━━ DATA SEGMENT ━━

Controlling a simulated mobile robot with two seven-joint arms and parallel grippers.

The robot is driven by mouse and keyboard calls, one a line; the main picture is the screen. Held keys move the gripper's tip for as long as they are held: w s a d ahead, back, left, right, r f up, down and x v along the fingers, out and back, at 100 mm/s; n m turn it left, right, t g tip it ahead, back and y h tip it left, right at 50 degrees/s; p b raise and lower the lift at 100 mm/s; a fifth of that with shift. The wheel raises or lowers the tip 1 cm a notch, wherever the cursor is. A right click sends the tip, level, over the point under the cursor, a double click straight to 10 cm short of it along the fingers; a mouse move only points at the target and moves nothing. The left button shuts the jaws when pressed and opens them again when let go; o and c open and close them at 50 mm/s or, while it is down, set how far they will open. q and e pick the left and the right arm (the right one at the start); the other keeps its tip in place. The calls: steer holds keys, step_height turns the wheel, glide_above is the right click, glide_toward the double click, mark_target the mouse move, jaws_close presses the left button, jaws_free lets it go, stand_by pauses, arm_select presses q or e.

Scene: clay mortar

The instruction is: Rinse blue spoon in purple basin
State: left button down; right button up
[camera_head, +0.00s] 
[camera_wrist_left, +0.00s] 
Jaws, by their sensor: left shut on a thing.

━━━

### WORK REQUIRED:
Find "Scene: clay mortar" in the data above, then repeat that line and all lines after it exactly, ending with the final line.

### SOLUTION FOR THIS EXERCISE:
Scene: clay mortar

The instruction is: Rinse blue spoon in purple basin
State: left button down; right button up
[camera_head, +0.00s] 
[camera_wrist_left, +0.00s] 
Jaws, by their sensor: left shut on a thing.

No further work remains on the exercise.